The same folks who brought you the "stimulus" are now attempting to rush a government takeover of health care.  In fact, Speaker Pelosi recently said that: "the health care bill is a stimulus package."

But after the disastrous results of the Democrats' first "stimulus" package, Congress has an obligation to get an overhaul of health care right.  As House Republican Leader John Boehner (R-OH) recently stated: "Speaker Pelosi and her colleagues in the Democratic leadership need to scrap this costly plan" and "start over with a bipartisan bill" that will provide affordable, high quality health insurance for all Americans.

Posted by Kevin Boland on July 23, 2009
Well, the "most honest, most open and most ethical Congress in history" is at it again.  House Democrats, as today's Roll Call reported, "are preventing Republican House Members from sending their constituents a mailing that is critical of the majority's health care reform plan, blocking the mailing by alleging that it is inaccurate."  It's understandable that Speaker Pelosi is nervous about letting the American people know the consequences of their government takeover of health care - but are the Democrats running so scared that they've decided to block House Republicans from communicating with their own constituents? Apparently so, as Roll Call notes:
The dispute centers on a chart created by Rep. Kevin Brady (R-Texas) and Republican staff of the Joint Economic Committee to illustrate the organization of the Democratic health care plan…In a memo sent Monday to Republicans on the House franking commission, Democrats argue that sending the chart to constituents as official mail would violate House rules because the information is misleading.  In their eight-point memo, which was obtained by Roll Call, Democrats identify a litany of areas where they believe the chart is incorrect. Brady. . .said Democrats are simply threatened by the content of the graphic.  ‘I think their review was laughable,’ Brady said.  ‘It’s ... downright false in most of the cases.  The chart depicts their health care plan as their committees developed it.  The chart reveals how their health care bureaucracy works, and people are frightened by it,’ he added.  ‘So this is their effort to try and discredit’ the chart.
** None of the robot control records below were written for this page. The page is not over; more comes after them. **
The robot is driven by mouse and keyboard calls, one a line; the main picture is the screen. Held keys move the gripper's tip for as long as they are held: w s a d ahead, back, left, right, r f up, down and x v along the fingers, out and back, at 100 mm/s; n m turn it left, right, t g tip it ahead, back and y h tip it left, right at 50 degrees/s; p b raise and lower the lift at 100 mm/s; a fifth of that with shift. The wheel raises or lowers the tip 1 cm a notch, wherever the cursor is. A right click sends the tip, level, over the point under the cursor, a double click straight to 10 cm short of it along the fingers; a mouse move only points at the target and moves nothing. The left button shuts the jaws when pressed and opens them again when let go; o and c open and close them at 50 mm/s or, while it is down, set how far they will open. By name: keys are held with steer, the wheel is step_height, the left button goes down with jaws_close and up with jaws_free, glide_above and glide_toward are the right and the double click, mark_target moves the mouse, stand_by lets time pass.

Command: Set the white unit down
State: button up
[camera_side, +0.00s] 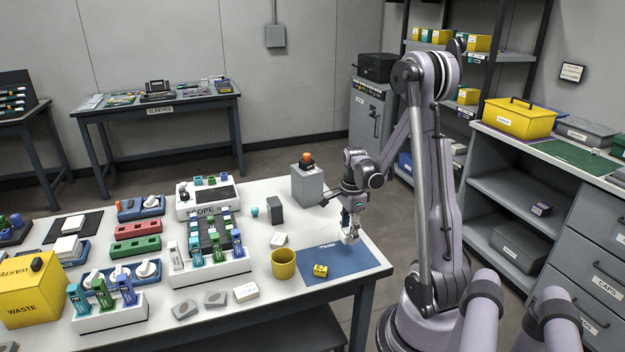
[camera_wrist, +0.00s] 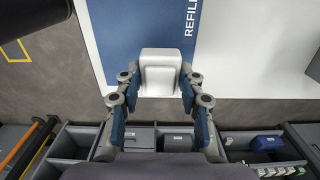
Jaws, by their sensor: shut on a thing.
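The white unit (camera_side: 350,237) is a small rounded white block held in my gripper (camera_side: 349,222) at the right end of the table. In the wrist view the white unit (camera_wrist: 161,70) sits between the two fingertips of my gripper (camera_wrist: 160,88), which are shut on its sides. A blue mat (camera_side: 335,269) lies at the table's right front corner. The unit is over or beside the mat's far part; I cannot tell whether it touches the surface. In the wrist view the blue mat (camera_wrist: 125,30) bears the word REFILL and lies just beyond the unit.
A grey box (camera_side: 307,186) with an orange top stands behind my gripper. The mat's right part is clear. The table edge is close.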

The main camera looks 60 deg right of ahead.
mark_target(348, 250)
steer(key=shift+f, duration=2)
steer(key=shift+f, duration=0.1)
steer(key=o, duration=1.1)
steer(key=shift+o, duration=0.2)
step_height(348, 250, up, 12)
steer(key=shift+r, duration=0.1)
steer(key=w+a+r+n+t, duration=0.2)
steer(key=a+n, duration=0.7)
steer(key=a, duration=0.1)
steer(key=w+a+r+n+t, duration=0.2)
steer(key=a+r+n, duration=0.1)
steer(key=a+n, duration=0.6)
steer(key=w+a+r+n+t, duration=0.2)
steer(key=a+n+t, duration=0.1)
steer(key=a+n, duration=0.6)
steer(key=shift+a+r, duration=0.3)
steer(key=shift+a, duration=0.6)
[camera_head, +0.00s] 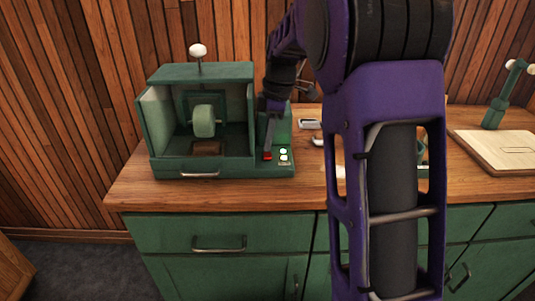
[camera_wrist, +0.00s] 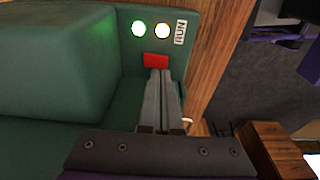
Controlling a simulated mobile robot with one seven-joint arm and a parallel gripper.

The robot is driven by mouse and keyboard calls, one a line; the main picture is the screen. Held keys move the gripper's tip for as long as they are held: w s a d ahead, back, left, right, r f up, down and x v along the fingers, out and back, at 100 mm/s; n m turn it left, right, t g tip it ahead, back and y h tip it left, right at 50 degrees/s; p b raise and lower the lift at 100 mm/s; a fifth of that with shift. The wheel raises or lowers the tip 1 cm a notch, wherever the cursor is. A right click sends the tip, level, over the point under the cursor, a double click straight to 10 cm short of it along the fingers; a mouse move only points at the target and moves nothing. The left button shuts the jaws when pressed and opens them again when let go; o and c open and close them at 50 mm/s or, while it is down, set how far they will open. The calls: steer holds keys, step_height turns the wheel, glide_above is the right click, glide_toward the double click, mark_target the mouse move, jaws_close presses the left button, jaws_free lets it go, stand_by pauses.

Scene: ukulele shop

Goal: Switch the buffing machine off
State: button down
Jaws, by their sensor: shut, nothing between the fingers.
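The green buffing machine (camera_head: 158,142) stands on the wooden counter, with a pale buffing wheel (camera_head: 204,121) inside its open hood. Its control panel at the right has a red switch (camera_head: 267,156), which also shows in the wrist view (camera_wrist: 156,60). My gripper (camera_head: 268,148) is shut and empty, fingers together. In the wrist view its fingertips (camera_wrist: 158,72) are right at the red switch's edge; I cannot tell whether they touch it.
The wooden counter (camera_head: 230,196) has green drawers below. Small items, including a metal piece (camera_head: 308,124), lie right of the machine. A pale board (camera_head: 500,150) with a green stand (camera_head: 495,112) is at far right. My arm hides the counter's middle.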

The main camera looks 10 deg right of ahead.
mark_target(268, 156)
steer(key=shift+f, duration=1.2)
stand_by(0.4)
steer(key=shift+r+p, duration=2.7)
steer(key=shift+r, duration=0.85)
Here's the chart that's giving the Democrats such heartburn:

Dem Health Care Chart

The Democrats have it backwards.  It's their health care plan that's misleading, not the chart that House Republicans have produced, which simply illustrates the confusing web of at least 31 new federal programs, agencies, commissions and mandates that are part and parcel of the Democrats' unprecedented $1.6 trillion government takeover of health care in America. Americans want health care reform, but the Democrats' go-it-alone, government takeover of health care isn't the way to improve the best health care system in the world.  House Republicans have a plan that will reduce costs, expand access and increase the quality of care in a way we can afford - without raising taxes on small businesses or middle class. To read more about the House Republicans' plan, click HERE. An added benefit of the House Republican plan: it doesn't require a chart to understand.
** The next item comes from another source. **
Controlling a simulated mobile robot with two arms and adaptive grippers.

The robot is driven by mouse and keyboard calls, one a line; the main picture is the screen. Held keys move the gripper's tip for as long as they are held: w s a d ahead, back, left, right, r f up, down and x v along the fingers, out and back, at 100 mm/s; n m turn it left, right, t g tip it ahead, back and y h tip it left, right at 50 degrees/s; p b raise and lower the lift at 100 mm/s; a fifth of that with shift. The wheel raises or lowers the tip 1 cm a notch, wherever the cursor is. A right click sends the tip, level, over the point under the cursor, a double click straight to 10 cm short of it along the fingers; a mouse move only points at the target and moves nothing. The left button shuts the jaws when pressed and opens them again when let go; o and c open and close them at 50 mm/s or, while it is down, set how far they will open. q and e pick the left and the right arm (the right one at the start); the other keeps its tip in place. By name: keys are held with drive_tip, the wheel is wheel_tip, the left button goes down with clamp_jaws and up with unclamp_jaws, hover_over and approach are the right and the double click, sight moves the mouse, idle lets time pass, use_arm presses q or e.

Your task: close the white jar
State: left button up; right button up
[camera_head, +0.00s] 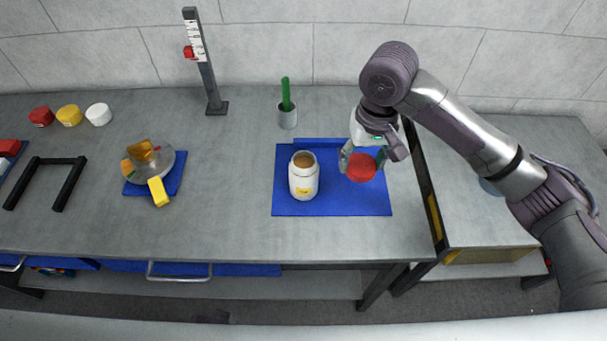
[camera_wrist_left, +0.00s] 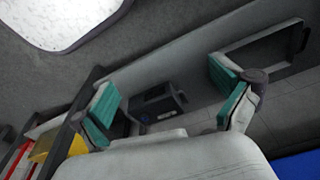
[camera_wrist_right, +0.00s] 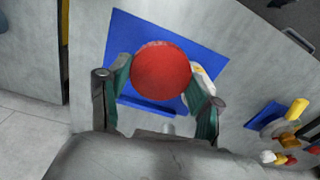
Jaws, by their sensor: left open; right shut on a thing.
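The white jar (camera_head: 303,178) stands upright and open on the blue mat (camera_head: 345,203), with brown contents showing at its mouth and a yellow label on its front. My right gripper (camera_head: 361,162) is shut on a red lid (camera_head: 361,168), just right of the jar and above the mat. In the right wrist view the red lid (camera_wrist_right: 161,71) sits between the two fingers and partly hides the white jar (camera_wrist_right: 203,76). My left gripper (camera_wrist_left: 170,105) is open and empty; it is outside the head view.
A green-handled tool stands in a grey cup (camera_head: 287,118) behind the mat. Red, yellow and white lids (camera_head: 69,115) sit at the back left. A bowl with yellow pieces (camera_head: 150,160) is on a smaller blue mat. A post gauge (camera_head: 205,65) stands at the back.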

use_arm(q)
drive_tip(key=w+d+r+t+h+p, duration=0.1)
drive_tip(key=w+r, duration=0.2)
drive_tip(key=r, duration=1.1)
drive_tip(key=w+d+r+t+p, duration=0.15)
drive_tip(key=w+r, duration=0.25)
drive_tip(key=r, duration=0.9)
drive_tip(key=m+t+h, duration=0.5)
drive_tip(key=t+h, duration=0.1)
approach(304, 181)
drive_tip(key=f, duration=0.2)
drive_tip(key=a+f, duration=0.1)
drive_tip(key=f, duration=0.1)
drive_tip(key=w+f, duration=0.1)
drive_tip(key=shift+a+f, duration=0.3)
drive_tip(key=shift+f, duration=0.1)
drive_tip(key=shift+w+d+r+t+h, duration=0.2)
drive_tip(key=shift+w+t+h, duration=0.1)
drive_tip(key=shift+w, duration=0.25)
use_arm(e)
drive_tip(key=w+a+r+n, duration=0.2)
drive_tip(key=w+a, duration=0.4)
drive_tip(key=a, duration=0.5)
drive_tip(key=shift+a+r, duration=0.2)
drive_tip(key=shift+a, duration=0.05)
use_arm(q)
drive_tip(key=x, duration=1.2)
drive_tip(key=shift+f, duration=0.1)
Posted by Kevin Boland on July 21, 2009
Yesterday marked the six-month anniversary of the President taking the oath of office.  It was also supposed to mark another milestone: the date which the President's Cabinet members were to have announced the $100 million in budget cuts promised 90 days ago.  As the Wall Street Journal reported:
Three months ago, when President Barack Obama announced he was extracting $100 million in spending cuts from his cabinet secretaries...But the president had a deadline to keep: ‘As part of his commitment to go line by line through the budget to cut spending and reform government he will challenge his cabinet to cut a collective 100 million dollars in the next 90 days,' the White House fact sheet proclaimed.
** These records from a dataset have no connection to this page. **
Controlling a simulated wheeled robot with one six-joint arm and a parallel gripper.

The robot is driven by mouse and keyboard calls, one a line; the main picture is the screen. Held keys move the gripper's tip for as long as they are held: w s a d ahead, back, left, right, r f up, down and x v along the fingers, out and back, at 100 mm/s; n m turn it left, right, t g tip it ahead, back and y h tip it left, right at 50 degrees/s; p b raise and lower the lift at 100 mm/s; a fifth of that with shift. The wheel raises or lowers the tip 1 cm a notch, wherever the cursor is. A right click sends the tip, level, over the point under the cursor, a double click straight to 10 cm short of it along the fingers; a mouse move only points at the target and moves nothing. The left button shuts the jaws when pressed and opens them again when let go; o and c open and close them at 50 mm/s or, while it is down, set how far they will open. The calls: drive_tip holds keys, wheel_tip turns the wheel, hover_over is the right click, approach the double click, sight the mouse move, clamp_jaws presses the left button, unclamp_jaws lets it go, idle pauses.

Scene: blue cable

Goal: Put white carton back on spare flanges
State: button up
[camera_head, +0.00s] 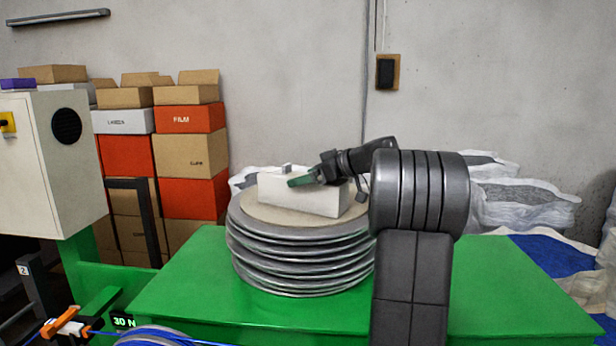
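The white carton (315,202) is a low, long box. It sits flat on the round beige top (270,217) of the stack of spare flanges (300,262), several grey discs on the green table. My gripper (298,177) reaches in from the right, at the carton's upper edge. One green fingertip overlaps the carton's top front edge. A small pale bump shows just behind it; I cannot tell if it is the other finger or part of the carton. Whether the fingers grip the carton is not clear.
The green table top (190,290) is bare left of the stack. A blue cable (150,338) runs at the bottom left by an orange clamp (68,322). Stacked boxes (190,155) and a pale cabinet (45,165) stand at the left. White sacks (510,195) lie behind right.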

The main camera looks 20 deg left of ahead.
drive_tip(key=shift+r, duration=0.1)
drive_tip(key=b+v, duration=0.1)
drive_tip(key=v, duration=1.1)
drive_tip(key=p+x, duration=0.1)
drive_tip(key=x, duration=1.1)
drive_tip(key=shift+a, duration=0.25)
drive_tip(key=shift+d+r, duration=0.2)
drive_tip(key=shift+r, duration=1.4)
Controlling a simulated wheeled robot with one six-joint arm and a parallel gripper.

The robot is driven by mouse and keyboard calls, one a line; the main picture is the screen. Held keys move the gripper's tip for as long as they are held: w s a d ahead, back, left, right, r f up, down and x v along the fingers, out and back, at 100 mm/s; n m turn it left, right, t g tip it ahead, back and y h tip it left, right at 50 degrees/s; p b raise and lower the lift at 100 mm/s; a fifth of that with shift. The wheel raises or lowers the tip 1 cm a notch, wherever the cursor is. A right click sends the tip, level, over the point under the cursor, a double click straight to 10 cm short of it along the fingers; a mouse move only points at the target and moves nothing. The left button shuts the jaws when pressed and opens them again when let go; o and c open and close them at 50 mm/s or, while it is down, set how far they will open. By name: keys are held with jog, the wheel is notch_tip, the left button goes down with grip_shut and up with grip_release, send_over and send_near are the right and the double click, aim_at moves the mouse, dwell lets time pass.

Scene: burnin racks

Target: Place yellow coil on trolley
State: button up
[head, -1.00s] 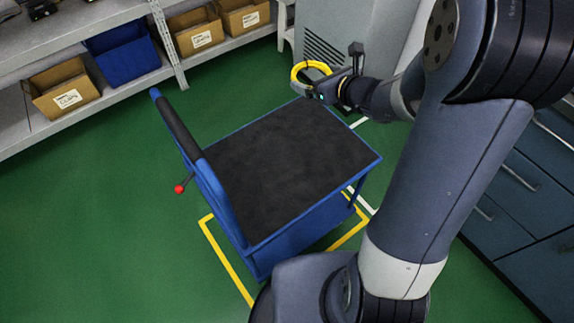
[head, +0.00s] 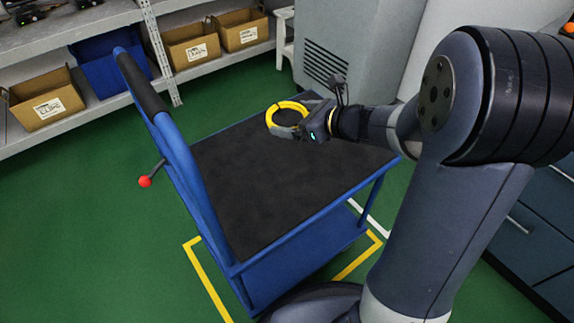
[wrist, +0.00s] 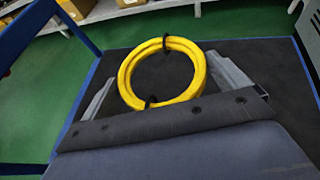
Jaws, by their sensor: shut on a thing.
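The yellow coil (head: 286,106) is a ring with dark ties, and it also shows in the wrist view (wrist: 196,72). My gripper (head: 290,128) is shut on the coil at its near side and holds it over the far part of the trolley top. In the wrist view my gripper (wrist: 165,85) has a finger on each side of the ring. The trolley (head: 262,185) has a dark flat top, a blue frame and a handle at its left. The top carries nothing else. I cannot tell how high the coil is above it.
A shelf (head: 90,110) with cardboard boxes (head: 47,100) and a blue bin (head: 105,72) stands at the back left. A grey cabinet (head: 345,50) stands behind the trolley. A red knob (head: 145,182) sticks out left of the trolley. Green floor is clear at the left.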

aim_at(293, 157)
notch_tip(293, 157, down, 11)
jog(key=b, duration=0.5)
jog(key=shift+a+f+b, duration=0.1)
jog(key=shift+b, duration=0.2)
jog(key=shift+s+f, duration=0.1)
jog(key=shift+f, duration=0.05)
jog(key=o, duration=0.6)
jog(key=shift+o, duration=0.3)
So where are those cuts?  The Journal story continues:
Well, on this, the 91st day, White House spokeswoman Jen Psaki and White House budget office spokesman Ken Baer released identical statements when queried about the results. ‘The recommendations have been gathered by the Cabinet Secretary who will be reporting them to the President shortly,' they said in separate responses. When pressed, Psaki said we should see the exact cuts ‘in the coming days.'
While the deficit has already passed the $1.1 trillion mark and expected to hit nearly $2 trillion for this fiscal year alone - it shouldn't be too difficult to identify $100 million worth of savings.  In fact, just weeks after the President announced his intention to cut a measly $100 million from a $3.6 trillion budget, House Republican Leader John Boehner (R-OH) and House Republican Whip Eric Cantor (R-VA) sent a proposal to President Obama outlining $375 billion in taxpayer savings over the next five years.  Led by Rep. Paul Ryan (R-WI), House Republicans have also called for an alternative federal budget that includes strict annual caps on federal spending, forcing Congress to live within its means on a yearly basis - something the Democratic-controlled Congress has steadfastly refused to do.  Now, the Administration is promising to rein in federal spending on health care, with the President promising recently: "I will not sign on to any health plan that adds to our deficits over the next decade."  Based on their track record on everything from a $1 trillion "stimulus" that isn't working to a $3.6 trillion budget that doubles the national debt in five years and triples it in ten - and with Roll Call reporting today that the House Democrats' government takeover of health care would cost at least $1.6 trillion - the Administration's promise not to sign on to a health care bill that doesn't add to the deficit would require the wiling suspension of disbelief.